━━ SUPPLIED MATERIAL

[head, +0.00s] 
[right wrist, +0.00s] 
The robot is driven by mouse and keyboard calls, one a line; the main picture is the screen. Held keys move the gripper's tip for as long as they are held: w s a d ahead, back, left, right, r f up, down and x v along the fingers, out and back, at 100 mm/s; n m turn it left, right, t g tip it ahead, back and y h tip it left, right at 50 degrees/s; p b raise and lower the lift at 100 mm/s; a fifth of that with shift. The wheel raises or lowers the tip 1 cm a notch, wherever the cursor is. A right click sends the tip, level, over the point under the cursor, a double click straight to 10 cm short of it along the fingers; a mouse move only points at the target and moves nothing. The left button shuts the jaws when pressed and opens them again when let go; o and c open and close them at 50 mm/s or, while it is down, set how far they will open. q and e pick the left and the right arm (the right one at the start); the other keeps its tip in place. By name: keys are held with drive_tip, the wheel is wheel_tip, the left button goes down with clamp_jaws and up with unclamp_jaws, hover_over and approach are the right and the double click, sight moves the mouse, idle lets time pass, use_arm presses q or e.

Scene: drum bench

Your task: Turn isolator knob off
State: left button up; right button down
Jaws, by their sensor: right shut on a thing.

━━━━

*EXERCISE DIRECTIONS*.
Give back exactly the lines beginning at the one with "Your task: Turn isolator knob off" and ending at the final line of the material; both boundary lines belong in it.

*RESULT BELOW*.
Your task: Turn isolator knob off
State: left button up; right button down
Jaws, by their sensor: right shut on a thing.

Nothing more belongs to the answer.